I came close. Through divorce and moves and mistakes and what-not, I found myself coming close to public intellectual status. My picture was in the paper again, no longer a smiling, slightly Asiatic youngster playing catch with a globe along with his grade-school teacher. Now my face showed a slight smirk and I stared straight at the camera. It was a headshot I was happy to see but once in print. The article it accompanied was on the escalation--I refused to use the word "surge." I got done with my long-delayed bachelor's degree, I talked to a mentor, and pondered graduate school. But the degrees recommended to me sounded boring. I was growing depressed, I was economically dependent on my wife, and toilet-training was coming up. I saw who was getting kept on for internships and fellowships and paid positions and I was filled with loathing, for myself and for others.
At my brother's graduation from law school, I met a lot of ethnic white overachievers. Mostly community and alumni, there to see little scions initiated into the inherited wealth and prestige of their social class. I talked about anarchism and revolutionary socialism with a teacher from... Not Connecticut? New Hampshire? No--Vermont? One of those little places from the Northeast. I might as well be talking about Arab tribes. In any case, she was self-confident and friendly enough, but there was something cold in her demeanor, something very established. It might have been paranoia--self-contempt has always sharpened that trait of mine--but I thought, for a moment, that maybe I came off as a bumpkin.
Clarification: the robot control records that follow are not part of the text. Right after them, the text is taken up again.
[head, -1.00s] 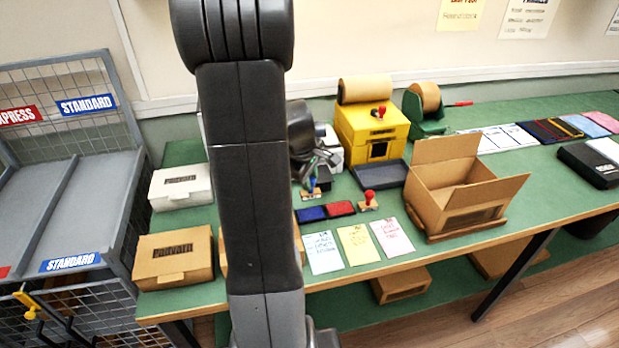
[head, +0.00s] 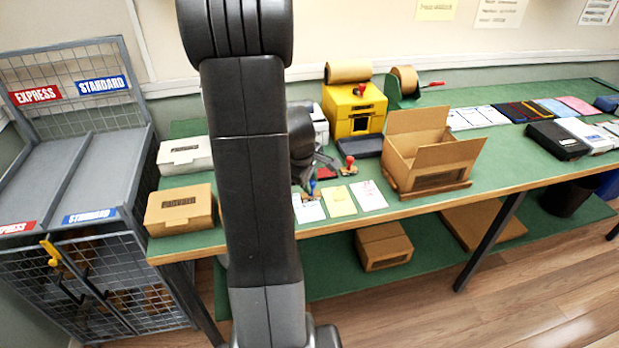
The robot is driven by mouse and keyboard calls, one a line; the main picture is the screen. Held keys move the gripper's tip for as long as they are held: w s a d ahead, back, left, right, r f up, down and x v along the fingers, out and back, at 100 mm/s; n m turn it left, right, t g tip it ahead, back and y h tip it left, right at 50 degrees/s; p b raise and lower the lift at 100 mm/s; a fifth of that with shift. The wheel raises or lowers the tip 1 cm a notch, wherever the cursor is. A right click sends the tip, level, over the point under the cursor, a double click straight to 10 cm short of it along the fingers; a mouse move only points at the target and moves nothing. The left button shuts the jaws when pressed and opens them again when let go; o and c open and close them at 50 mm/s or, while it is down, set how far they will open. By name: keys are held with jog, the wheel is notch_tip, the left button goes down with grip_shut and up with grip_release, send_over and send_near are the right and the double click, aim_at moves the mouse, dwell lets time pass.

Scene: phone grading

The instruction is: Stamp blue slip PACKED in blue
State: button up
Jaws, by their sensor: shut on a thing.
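My gripper (head: 315,178) is shut on the blue-handled stamp (head: 312,188), close to the back edge of the pale blue slip (head: 309,212). I cannot tell whether the stamp touches the slip. The yellow slip (head: 340,201) and pink slip (head: 369,195) lie to its right, near the table's front edge. The red ink pad (head: 327,173) shows partly behind the gripper. The blue ink pad is hidden behind my arm and gripper. A red-handled stamp (head: 348,167) stands to the right of the red pad.
An open carton (head: 428,160) stands right of the slips. A dark tray (head: 366,146) and a yellow machine (head: 353,110) are behind. A closed brown box (head: 180,210) and a white box (head: 185,156) sit left of my arm, beside the grey sorting rack (head: 65,170).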

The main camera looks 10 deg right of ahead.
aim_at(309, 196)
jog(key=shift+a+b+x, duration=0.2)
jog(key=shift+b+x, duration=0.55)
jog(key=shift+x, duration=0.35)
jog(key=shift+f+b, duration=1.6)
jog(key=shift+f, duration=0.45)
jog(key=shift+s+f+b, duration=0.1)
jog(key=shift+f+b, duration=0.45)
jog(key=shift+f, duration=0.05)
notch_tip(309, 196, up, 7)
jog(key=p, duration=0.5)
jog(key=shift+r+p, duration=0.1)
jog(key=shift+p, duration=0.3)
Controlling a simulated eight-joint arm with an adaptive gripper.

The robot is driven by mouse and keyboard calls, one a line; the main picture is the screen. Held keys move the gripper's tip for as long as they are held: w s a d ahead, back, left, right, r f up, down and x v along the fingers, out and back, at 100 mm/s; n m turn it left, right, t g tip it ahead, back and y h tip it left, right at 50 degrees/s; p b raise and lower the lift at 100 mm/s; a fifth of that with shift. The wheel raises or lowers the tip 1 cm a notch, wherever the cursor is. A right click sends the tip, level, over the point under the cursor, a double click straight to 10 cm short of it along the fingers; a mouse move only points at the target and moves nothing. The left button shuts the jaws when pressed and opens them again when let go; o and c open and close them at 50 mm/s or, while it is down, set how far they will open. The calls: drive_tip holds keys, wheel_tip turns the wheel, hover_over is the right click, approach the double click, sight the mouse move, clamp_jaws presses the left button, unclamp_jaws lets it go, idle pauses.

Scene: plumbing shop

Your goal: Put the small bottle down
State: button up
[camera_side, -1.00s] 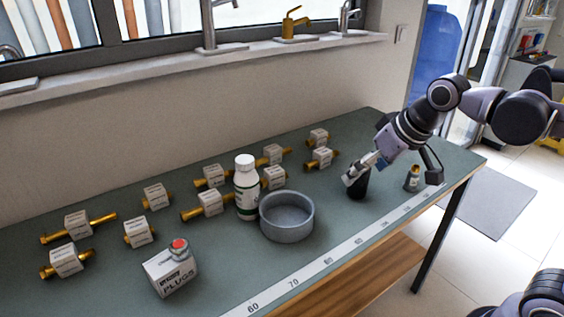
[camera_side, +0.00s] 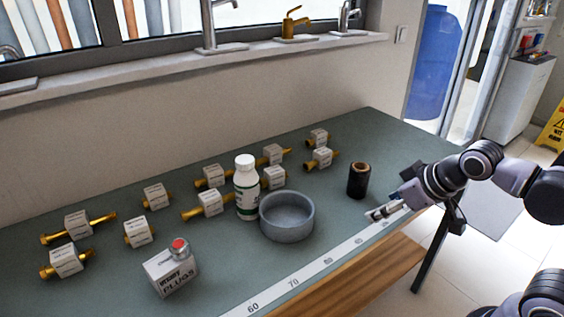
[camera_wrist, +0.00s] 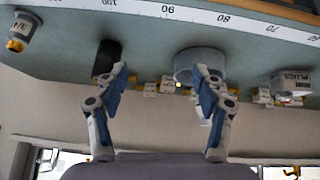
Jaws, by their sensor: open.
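A white bottle with a green-and-white label (camera_side: 247,190) stands upright on the green bench, just behind and left of a grey round bowl (camera_side: 287,232). I cannot make it out clearly in the wrist view. My gripper (camera_side: 378,214) is open and empty near the bench's front edge, right of the bowl and apart from the bottle. In the wrist view its two blue-padded fingers (camera_wrist: 162,98) are spread with nothing between them. A black cylinder with a brown top (camera_side: 358,181) stands alone behind my gripper; it also shows in the wrist view (camera_wrist: 106,58).
Several brass fittings with white tags, such as one nearby (camera_side: 319,158), lie left and behind. A plugs box (camera_side: 171,274) with a red-topped piece stands front left. A measuring strip (camera_side: 310,272) runs along the front edge. A small 3/4-marked piece (camera_wrist: 21,32) shows in the wrist view.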

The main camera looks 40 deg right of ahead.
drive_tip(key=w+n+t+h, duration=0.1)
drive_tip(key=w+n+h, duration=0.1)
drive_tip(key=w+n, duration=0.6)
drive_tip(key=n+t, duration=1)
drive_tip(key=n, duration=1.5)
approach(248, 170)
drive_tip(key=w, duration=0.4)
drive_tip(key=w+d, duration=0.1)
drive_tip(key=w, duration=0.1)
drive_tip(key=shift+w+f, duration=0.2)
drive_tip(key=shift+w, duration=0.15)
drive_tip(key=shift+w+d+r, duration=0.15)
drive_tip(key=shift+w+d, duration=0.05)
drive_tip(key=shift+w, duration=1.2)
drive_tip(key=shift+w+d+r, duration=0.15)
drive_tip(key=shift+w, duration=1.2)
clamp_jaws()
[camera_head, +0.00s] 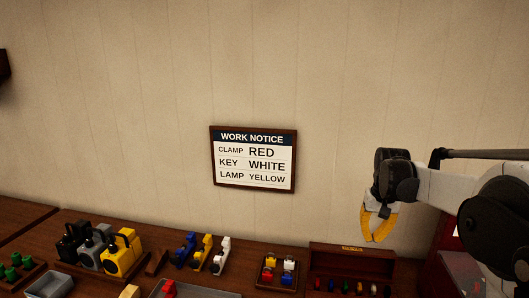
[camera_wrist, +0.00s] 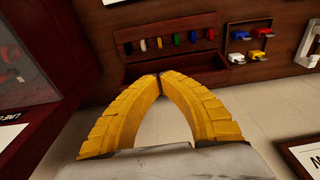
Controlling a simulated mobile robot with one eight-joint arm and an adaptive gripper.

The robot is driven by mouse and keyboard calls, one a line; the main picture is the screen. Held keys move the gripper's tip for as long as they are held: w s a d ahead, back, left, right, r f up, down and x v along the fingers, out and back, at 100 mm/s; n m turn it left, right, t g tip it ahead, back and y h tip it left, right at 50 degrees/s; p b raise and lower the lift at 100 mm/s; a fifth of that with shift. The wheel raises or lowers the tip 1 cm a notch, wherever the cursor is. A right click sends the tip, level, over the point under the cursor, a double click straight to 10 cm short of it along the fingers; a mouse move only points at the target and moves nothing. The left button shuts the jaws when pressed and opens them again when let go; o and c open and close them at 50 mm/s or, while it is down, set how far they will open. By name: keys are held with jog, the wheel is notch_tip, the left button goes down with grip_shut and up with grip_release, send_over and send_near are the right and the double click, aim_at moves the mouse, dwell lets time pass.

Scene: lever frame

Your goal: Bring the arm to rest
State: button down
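My gripper (camera_head: 373,240) hangs at the right of the head view, its yellow fingers pointing down, above the wooden box with small coloured pieces. In the wrist view the two yellow fingers of my gripper (camera_wrist: 158,76) curve together and meet at their tips. Nothing shows between them. My arm reaches in from the right edge of the head view, bent at the wrist and apart from the bench.
A work notice (camera_head: 253,160) hangs on the wall, reading clamp red, key white, lamp yellow. The wooden box (camera_head: 350,258) holds several coloured pieces. Beside it stand a small tray (camera_head: 270,280), a white clamp (camera_head: 221,256) and a yellow lamp-like block (camera_head: 122,254). A dark red cabinet (camera_wrist: 45,55) is close by.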

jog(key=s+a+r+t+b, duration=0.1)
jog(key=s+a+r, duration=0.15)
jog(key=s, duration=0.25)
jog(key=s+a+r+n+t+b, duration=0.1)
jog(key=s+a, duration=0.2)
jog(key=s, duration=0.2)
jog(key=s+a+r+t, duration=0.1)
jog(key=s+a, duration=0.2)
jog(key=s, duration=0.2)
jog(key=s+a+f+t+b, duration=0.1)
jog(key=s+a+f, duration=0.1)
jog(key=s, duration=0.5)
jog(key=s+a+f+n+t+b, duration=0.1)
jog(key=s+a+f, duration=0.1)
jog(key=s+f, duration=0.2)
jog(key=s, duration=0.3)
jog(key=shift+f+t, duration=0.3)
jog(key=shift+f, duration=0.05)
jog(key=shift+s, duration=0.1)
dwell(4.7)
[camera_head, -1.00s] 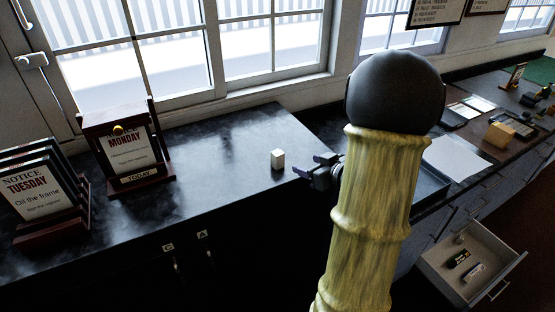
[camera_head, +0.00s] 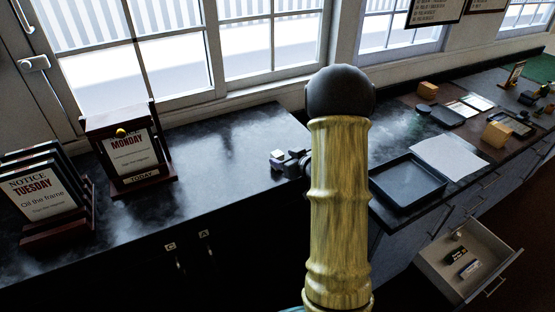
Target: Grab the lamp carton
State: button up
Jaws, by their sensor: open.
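A small white box (camera_head: 278,154), which looks like the lamp carton, stands on the dark counter (camera_head: 222,150) near its right end. Only a little of it shows. My gripper (camera_head: 281,160) is at the box with its jaws open, and its fingers cover much of it. I cannot tell whether the fingers touch the box. My arm rises in front and hides the counter's right end.
A MONDAY notice stand (camera_head: 128,155) and a TUESDAY notice rack (camera_head: 45,200) stand at left. The counter's middle is clear.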

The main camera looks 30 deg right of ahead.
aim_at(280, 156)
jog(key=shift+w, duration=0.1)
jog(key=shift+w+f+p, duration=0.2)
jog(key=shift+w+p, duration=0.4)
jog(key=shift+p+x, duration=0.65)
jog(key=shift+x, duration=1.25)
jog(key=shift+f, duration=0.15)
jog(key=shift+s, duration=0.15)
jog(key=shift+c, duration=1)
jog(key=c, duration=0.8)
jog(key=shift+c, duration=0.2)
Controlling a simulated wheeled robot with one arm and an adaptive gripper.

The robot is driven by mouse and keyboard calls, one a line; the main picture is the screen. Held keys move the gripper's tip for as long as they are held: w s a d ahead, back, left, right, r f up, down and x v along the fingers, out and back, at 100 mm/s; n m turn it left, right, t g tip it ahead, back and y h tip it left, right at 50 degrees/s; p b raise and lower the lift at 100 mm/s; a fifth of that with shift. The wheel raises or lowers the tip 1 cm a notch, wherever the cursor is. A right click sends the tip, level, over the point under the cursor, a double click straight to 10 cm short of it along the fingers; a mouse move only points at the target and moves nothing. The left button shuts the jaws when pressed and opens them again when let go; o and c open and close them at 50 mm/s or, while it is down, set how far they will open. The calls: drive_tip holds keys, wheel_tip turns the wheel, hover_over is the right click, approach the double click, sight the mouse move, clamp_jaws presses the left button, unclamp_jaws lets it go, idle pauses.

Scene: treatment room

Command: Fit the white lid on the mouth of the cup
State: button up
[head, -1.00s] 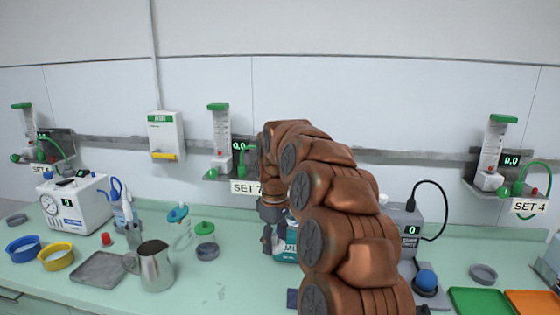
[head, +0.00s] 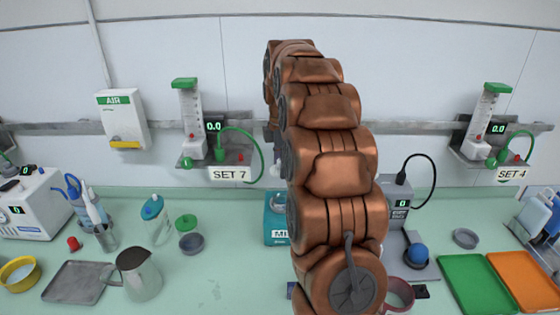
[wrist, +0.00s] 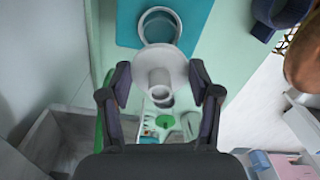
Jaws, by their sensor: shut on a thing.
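My gripper (wrist: 163,88) is shut on the white lid (wrist: 172,66), which sits between its two fingers in the wrist view. A round pale cup (wrist: 143,25) with an open mouth stands on a teal surface at the top of that view, just beyond the lid. The lid overlaps the near edge of the cup in the picture; I cannot tell whether they touch. In the head view my arm hides most of the gripper. The teal machine (head: 274,222), labelled "MI...", stands left of my arm, partly hidden.
A pinkish round vessel (head: 402,288), green tray (head: 476,283) and orange tray (head: 525,280) are to the right.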

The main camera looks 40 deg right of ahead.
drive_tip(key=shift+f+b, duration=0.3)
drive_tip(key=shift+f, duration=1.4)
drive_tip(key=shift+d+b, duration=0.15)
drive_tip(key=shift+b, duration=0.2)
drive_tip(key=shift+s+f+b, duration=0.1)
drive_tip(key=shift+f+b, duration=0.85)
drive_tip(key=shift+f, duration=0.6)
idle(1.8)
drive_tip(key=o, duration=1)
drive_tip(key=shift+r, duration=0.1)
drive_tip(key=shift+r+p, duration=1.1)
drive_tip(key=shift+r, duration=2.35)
In counseling school, I mixed alright with the upper-middle-class. A friend of mine, another working class white with too much Celt and German in him for some people, noted the way I spoke in class. He's always gotten on me for my court language. Keeps me honest, to some extent. An interesting counterpoint to my brother by birth, who eschews emotional language as imprecise and would have me speak more economically, more concretely, more lawyer-friendly. But after running from the commoners to some elusive and illusory ivory tower clique, and after discovering that the tower cliques are full of assholes and boring solipsistic Last Men and Women, I find myself refusing to totally run from the establishment's ways. No slave morality and rejection of others' ways for me. Now I mix well with the hourlies. "Y'all," consciously avoided throughout my entire youth, has entered my speech. Still, I hold myself stiffly, a petty Prussian, a bey walking the unit. It sets me apart as unusual, but not special, because I do the dirty work along with everyone else. I grab sodas and do favors. And I still talk the professional talk with the professionals, like I talk mild jargon with the nurses. I feel like a polyglot. Anybody who doesn't know me might think that I'm fake. And I heavily resemble myself during periods when I was really and truly a sham.
I'm not sure how I moved to this subject, but that's how the essay moved. I guess all I can take from my odd little wandering is that I am filled with artifacts. As a being I show many of my pretensions and quirks. Few of them make sense except in a context I alone know completely. So when I look at others, I can see some rank hypocrisy--such as when we justify our actions that, in others, we take for fatal faults. But I can also see a man wearing a necktie and not assume that he is a socially-controlled slave to outdated fashion. A man can speak like he's college educated and I don't have to assume he's shallowly learned. A child can listen to Justin Bieber without losing some basic humanity in my eyes (though I admit, this has taken me a while).
I know that there are some things that a revolutionary will not be, and cannot be, in my definition of the role. But what I'm looking for--and, as I am not as wise as IOZ, I am still looking for a Big Historical Something--I'm not sure, and I don't feel too safe ruling too many people out. I've yet to meet someone without the appearance of hypocrisy or who, were conditions right, would not be my bitter enemy. My best friends have started out, often enough, on the other side of but a momentary truce.